Le sentiment de culpabilité collective qui en est résulté, et qu’on entretient inlassablement par des livres, des films, des pièces de théâtre et des publications historiques, mais aussi par toute la logomachie du politiquement correct, nous a peu à peu aliénés à nous-mêmes.

Ce qui nous restait de vitalité, nous l’avons retourné contre nous, au point que l’idée même de frontières nous répugne, au point qu’un simple sentiment national est déjà ressenti comme lourd de tous les forfaits. Le nous est devenu haïssable. Nous ne nous supportons plus, nous sommes devenus auto-immunes.

«Plus jamais ça!», voilà la finalité obsessionnelle qui étalonne désormais notre morale, notre culture et notre pratique politique. «Ça», c’est le refoulement aux frontières des familles désespérées, c’est «la barque pleine», le J maléfique sur les passeports, peut-être même le simple fait de vivre en paix quand les autres sont en guerre. Et pour éviter «ça», certains d'entre nous, notamment dans le monde officiel, sont prêts à faire, taire ou subir n’importe quoi. D’où le mutisme constaté par M. Barraud.

Notes:

1 www.commentaires.com 2 On méconnaît ce que cette qualification, en matière de foi, a de dépréciatif, tant pour les musulmans que pour les chrétiens.

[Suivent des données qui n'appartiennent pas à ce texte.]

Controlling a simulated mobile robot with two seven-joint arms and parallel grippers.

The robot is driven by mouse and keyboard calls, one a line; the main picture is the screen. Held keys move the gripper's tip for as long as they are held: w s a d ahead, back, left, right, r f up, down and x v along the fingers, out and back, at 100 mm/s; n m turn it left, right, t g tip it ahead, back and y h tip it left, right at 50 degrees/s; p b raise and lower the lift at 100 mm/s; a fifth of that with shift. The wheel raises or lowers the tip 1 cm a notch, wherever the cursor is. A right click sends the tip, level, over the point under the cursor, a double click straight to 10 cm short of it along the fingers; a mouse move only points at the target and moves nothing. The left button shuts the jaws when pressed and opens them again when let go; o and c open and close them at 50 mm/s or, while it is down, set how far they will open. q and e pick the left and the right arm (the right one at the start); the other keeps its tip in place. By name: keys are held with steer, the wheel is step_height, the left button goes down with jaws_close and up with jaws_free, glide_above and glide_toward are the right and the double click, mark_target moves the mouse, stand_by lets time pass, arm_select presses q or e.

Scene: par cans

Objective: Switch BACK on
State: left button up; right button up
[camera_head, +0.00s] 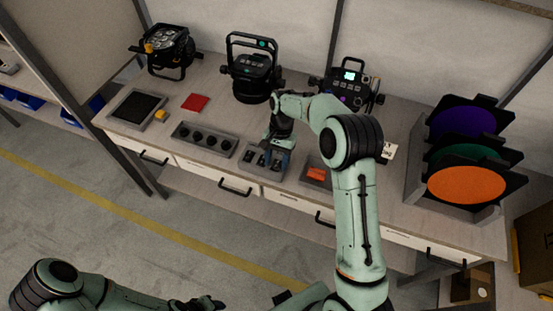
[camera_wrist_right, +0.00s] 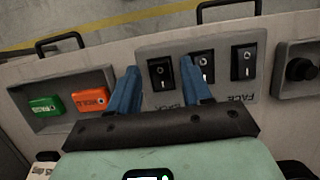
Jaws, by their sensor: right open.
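The grey switch panel (camera_wrist_right: 222,85) carries three black rocker switches in the right wrist view; it also shows in the head view (camera_head: 249,168). The leftmost switch (camera_wrist_right: 162,73) sits by a label that reads BACK, partly hidden by my gripper. The middle switch (camera_wrist_right: 207,65) is partly behind a finger. The rightmost switch (camera_wrist_right: 243,62) is by the label FACE. My right gripper (camera_wrist_right: 160,68) is open and empty over the panel, its blue fingers either side of the BACK switch. Whether it touches the panel I cannot tell. My left gripper (camera_head: 197,303) is low in the head view, its jaws unclear.
Stage lamps (camera_head: 252,75) stand behind, and a rack of coloured discs (camera_head: 466,185) stands at the right.

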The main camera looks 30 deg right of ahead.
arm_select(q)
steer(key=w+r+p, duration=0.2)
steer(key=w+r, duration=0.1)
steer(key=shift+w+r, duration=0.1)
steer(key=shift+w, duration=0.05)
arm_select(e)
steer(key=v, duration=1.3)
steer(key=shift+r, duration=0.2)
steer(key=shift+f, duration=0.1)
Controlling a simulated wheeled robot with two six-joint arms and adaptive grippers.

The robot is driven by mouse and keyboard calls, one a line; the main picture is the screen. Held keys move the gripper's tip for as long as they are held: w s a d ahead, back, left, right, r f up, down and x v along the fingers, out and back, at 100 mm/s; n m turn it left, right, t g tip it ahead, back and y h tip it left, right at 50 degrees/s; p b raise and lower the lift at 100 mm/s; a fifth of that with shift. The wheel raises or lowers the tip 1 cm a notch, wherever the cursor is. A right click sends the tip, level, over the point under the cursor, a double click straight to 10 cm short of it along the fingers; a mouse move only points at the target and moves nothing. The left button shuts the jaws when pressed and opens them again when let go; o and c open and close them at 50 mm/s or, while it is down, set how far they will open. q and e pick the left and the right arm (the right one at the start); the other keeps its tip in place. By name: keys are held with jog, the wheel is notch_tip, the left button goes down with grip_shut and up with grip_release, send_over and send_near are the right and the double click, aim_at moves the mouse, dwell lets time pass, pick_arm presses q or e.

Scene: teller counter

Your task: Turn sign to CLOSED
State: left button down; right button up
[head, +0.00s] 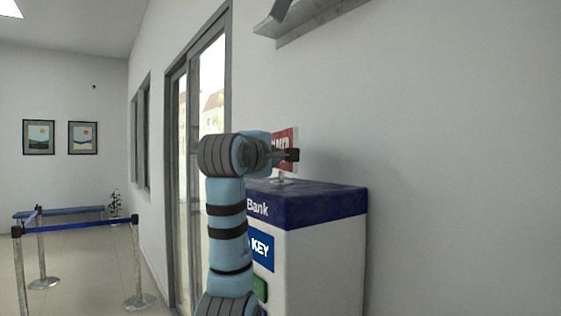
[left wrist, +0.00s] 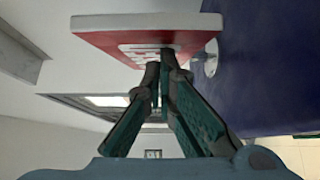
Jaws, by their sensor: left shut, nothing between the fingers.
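The sign (head: 288,137) is a red plate with white letters and a pale edge, on a short post on top of the bank kiosk (head: 320,200). My arm hides part of it in the head view, and I cannot read its word for sure. In the left wrist view the sign (left wrist: 120,42) fills the top, its red face towards my fingers and its lettering partly covered. My left gripper (head: 294,155) is shut and empty. Its fingertips (left wrist: 167,58) are at the sign's red face, touching or very close; I cannot tell which. My right gripper is out of view.
The kiosk has a dark blue top and stands by the white wall. A grey shelf-like fixture (head: 305,20) juts from the wall above. A glass door (head: 208,85) is behind my arm. Barrier posts (head: 137,265) with blue belts stand at left.

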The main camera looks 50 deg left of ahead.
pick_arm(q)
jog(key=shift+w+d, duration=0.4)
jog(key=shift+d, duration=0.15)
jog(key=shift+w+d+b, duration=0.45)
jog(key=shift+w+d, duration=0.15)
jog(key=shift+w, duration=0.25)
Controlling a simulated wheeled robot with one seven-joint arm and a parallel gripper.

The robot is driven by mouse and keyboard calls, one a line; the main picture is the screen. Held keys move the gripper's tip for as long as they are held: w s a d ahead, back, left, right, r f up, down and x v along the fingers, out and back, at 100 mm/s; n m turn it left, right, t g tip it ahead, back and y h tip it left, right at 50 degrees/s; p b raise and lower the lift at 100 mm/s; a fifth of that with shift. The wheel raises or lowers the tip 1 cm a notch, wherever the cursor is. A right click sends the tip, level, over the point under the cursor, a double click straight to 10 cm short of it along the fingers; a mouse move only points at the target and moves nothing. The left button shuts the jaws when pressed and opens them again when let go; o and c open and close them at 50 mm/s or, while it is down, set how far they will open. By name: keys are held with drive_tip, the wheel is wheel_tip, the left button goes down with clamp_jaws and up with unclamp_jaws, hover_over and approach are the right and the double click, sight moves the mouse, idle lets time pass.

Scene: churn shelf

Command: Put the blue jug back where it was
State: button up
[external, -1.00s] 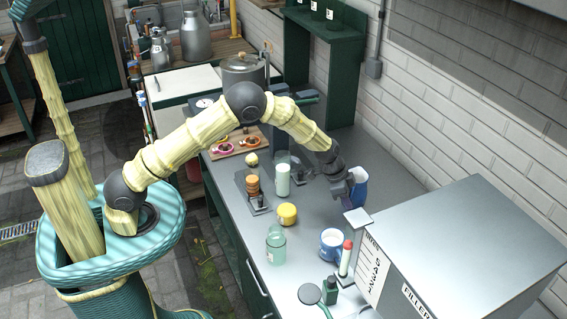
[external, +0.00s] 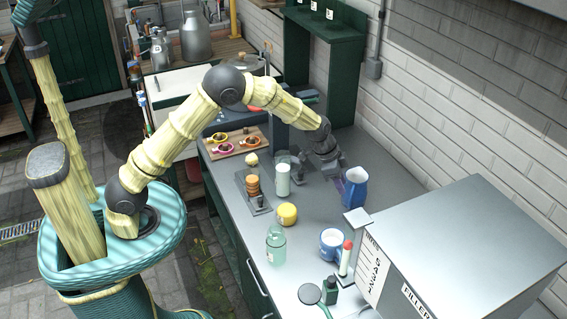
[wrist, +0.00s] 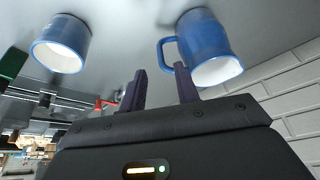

3 Voir leur interview: «Rencontre avec les deux élèves qui fuient tout contact avec une femme», Le Matin-dimanche du 10 avril dernier.

4 www.humanrights.ch: Certains États, tels que l’Allemagne, la France et l’Espagne, considèrent que pour toutes les questions familiales, c’est la citoyenneté des personnes concernées qui détermine le droit à appliquer. De cette façon, c’est le droit libanais qui s’appliquera en Allemagne pour régler le divorce d’un couple libanais, tant que «l’ordre public» est respecté.

Cette situation explique que le droit familial islamique se retrouve dans des arrêts prononcés par des tribunaux européens, le maintien de l’ordre public étant toujours la limite à cette application du droit étranger. Par ailleurs, ces règles étrangères ne sont pas appliquées si elles vont à l’encontre de principes fondamentaux de notre ordre de valeur (par exemple l’interdiction de la polygamie ou le mariage d’enfants).